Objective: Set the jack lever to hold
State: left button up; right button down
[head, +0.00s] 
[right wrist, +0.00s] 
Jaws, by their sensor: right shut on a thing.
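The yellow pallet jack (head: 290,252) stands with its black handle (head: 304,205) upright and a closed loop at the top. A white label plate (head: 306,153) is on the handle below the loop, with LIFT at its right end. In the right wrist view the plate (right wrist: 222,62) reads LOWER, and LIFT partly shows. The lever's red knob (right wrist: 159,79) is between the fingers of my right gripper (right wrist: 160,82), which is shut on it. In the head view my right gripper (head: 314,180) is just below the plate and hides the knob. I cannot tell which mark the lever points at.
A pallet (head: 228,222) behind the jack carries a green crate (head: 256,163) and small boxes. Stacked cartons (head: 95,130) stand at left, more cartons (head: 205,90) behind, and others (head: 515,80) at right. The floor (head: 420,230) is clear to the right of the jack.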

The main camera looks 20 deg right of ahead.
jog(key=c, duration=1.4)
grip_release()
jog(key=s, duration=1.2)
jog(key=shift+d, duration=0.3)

:: Objective ::
Would you give again, word for word, every line from the one with "[head, +0.00s]" through the final line of the listing above?

:: Reply ::
[head, +0.00s] 
[right wrist, +0.00s] 
Jaws, by their sensor: right shut on a thing.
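The yellow pallet jack (head: 290,252) stands with its black handle (head: 304,205) upright and a closed loop at the top. A white label plate (head: 306,153) is on the handle below the loop, with LIFT at its right end. In the right wrist view the plate (right wrist: 222,62) reads LOWER, and LIFT partly shows. The lever's red knob (right wrist: 159,79) is between the fingers of my right gripper (right wrist: 160,82), which is shut on it. In the head view my right gripper (head: 314,180) is just below the plate and hides the knob. I cannot tell which mark the lever points at.
A pallet (head: 228,222) behind the jack carries a green crate (head: 256,163) and small boxes. Stacked cartons (head: 95,130) stand at left, more cartons (head: 205,90) behind, and others (head: 515,80) at right. The floor (head: 420,230) is clear to the right of the jack.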

The main camera looks 20 deg right of ahead.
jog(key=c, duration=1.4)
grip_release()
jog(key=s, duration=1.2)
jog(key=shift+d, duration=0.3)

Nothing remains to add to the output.